Artwork Repatriation: How the Colonized Get Stolen Art Back
In the award-winning Marvel movie “Black Panther,” the character Erik Killmonger confronts one of the museum’s art experts. He asks her about how the British have acquired pieces of African art. The answer to that, of course, is that it was stolen from the peoples of Africa. This scene is extremely impactful for many reasons. One of them is that it is based on facts: colonial states have been taking valuable pieces away from the cultures they have colonized for centuries. Many of those looted items have immense cultural and religious significance. Moreover, the stolen artworks were most likely taken by force after all the people who could fight back had been murdered or taken hostage. Today, we will talk about artwork repatriation, and how it impacts the current museum industry.
The brief history of artwork repatriation
Repatriation means giving something back to a country or culture of origin. The first wave of artwork repatriation began in the late 1950s after the horrors of the Second World War had pushed people to make more choices in favor of human rights. Soldiers of Nazi Germany committed innumerable war crimes, including those that had to do with marauding and the destruction of objects of cultural significance. To wipe out cultures that, by Nazi logic, did not fit into the perfect fantasy of the Aryan world, they demolished historic sights, books, and art.
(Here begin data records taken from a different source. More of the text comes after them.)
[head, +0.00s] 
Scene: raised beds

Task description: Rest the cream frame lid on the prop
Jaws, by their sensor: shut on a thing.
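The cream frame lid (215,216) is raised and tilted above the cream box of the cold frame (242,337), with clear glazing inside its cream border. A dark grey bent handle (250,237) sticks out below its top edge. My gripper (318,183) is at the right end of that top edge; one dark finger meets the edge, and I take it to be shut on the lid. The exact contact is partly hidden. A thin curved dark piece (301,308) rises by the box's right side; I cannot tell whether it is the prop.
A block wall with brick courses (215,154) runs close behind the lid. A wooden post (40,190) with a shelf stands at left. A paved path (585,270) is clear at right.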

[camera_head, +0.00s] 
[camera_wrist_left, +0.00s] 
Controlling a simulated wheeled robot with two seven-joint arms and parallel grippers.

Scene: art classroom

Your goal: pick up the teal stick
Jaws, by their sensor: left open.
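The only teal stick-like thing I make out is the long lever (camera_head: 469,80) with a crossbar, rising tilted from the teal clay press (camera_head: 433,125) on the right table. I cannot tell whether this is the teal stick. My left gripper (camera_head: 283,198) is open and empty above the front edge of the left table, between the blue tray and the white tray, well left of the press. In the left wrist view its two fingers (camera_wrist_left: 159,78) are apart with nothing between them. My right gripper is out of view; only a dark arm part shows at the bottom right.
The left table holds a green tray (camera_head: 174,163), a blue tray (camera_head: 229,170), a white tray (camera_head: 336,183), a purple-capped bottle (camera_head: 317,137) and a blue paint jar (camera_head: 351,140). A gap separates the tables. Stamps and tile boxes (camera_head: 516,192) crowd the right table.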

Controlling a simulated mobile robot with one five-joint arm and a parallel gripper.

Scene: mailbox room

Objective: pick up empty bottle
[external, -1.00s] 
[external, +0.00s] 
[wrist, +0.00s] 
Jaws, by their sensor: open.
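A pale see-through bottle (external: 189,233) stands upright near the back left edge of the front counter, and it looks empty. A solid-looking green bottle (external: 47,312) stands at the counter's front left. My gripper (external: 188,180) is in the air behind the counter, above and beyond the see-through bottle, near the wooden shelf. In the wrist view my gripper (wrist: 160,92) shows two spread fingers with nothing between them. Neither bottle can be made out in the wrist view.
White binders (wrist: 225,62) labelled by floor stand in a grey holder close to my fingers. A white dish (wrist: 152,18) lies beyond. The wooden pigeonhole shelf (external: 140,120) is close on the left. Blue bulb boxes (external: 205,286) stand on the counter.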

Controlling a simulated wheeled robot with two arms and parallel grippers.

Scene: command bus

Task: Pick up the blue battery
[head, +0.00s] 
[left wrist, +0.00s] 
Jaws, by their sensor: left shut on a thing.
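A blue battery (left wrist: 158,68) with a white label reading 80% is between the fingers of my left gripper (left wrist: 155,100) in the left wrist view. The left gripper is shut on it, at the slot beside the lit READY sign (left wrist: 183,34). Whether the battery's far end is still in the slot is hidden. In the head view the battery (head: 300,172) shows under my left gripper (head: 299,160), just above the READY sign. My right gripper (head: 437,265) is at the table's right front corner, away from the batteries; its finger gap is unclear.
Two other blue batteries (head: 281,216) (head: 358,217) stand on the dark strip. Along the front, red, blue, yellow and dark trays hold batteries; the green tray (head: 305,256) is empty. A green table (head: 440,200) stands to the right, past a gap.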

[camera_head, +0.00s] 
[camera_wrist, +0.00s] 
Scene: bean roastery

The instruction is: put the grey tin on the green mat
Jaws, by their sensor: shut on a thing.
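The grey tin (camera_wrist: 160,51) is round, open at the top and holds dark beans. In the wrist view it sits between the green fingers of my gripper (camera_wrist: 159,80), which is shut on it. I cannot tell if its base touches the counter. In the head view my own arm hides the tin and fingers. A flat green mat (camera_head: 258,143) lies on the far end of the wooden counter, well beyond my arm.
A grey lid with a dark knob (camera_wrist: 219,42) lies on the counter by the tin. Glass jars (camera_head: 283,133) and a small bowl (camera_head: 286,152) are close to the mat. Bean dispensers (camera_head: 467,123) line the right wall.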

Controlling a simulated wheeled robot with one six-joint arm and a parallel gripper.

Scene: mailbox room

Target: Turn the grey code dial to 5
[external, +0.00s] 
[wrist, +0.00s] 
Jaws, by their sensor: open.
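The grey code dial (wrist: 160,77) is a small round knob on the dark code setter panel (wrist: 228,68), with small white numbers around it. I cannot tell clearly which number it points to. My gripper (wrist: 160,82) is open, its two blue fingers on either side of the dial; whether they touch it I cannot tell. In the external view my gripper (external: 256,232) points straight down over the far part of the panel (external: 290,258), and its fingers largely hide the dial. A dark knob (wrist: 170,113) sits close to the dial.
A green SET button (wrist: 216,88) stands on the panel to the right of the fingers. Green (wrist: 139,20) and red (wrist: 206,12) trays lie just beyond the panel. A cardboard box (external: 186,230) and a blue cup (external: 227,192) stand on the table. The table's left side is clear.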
These days, people talk about artwork repatriation more and more. Recently, Italy has managed to get back an ancient artifact — a ceramic pot dating back to the 6th century B.C., which was looted from a grave in Rome in the 70s. The Metropolitan Museum of Art (NYC) gave it back after coming to an agreement with the Italian government.
This case ended well for Italians, but what about the nations that do not have an official state or a governmental structure to represent them? Many tribes of the Americas, Africa, and Eurasia are yet to retrieve their national treasures from the states that took them by force. One of the most recent lootings happened in the Ukrainian city of Kherson: the Russian army stole around 15,000 pieces of art from Kherson’s museums.
There are still states to be held accountable, exhibition labels to be changed, and pieces of artwork to be returned to their rightful owners. The good news is that the number of people interested in protecting the cultural heritage of once-colonized nations is growing. Let us hope that more attention is brought to the atrocities of war and what they do to people and their cultures.